BEGIN
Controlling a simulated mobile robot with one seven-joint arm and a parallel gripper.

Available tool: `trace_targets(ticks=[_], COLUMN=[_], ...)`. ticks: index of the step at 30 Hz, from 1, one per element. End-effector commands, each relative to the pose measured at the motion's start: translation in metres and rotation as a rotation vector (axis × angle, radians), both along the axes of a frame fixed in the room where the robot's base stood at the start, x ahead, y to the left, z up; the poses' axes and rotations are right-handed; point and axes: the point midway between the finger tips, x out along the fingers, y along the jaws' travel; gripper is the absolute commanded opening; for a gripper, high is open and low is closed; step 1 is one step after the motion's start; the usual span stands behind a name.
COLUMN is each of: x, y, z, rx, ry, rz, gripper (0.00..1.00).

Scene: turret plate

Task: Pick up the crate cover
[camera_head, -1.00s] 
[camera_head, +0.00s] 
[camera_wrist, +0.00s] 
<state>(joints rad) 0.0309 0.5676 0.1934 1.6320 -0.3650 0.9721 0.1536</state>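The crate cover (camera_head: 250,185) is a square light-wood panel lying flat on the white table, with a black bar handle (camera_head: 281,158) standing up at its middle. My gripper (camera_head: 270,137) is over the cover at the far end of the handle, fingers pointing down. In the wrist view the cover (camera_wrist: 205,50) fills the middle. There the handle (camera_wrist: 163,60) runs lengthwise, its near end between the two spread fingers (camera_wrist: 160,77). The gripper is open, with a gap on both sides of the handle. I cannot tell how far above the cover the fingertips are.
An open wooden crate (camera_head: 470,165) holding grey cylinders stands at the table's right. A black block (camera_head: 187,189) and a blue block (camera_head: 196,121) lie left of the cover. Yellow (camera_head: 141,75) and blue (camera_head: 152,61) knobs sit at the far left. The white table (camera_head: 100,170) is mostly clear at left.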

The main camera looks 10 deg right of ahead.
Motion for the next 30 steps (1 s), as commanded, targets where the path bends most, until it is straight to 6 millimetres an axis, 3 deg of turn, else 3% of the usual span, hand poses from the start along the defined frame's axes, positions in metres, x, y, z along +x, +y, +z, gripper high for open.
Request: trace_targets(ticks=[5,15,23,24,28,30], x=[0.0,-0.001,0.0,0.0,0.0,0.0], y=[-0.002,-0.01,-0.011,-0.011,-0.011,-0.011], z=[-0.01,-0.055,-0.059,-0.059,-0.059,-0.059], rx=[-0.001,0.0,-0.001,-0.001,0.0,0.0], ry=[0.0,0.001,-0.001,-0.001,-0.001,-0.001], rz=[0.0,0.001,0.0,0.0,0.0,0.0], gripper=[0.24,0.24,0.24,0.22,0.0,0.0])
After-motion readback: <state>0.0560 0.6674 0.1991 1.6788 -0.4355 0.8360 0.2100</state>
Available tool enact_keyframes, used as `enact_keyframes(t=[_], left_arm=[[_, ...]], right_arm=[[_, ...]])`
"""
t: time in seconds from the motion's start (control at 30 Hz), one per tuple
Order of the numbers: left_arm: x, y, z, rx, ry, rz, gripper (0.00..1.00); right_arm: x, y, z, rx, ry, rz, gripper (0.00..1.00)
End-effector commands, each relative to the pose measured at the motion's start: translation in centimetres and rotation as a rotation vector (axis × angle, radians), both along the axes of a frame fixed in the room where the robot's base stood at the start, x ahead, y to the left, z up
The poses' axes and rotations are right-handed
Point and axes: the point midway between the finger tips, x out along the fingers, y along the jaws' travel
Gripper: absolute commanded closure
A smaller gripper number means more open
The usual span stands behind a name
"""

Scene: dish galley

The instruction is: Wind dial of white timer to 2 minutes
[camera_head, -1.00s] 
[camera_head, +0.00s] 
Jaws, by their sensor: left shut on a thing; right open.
END
**OBJECTIVE**
From the records above, transcribe without alteration every line from the one with "COLUMN is each" to the one with "[camera_wrist, +0.00s]", inclusive.

**COMPLETED EXERCISE**
COLUMN is each of: x, y, z, rx, ry, rz, gripper (0.00..1.00).

Scene: turret plate

Task: Pick up the crate cover
[camera_head, -1.00s] 
[camera_head, +0.00s] 
[camera_wrist, +0.00s] 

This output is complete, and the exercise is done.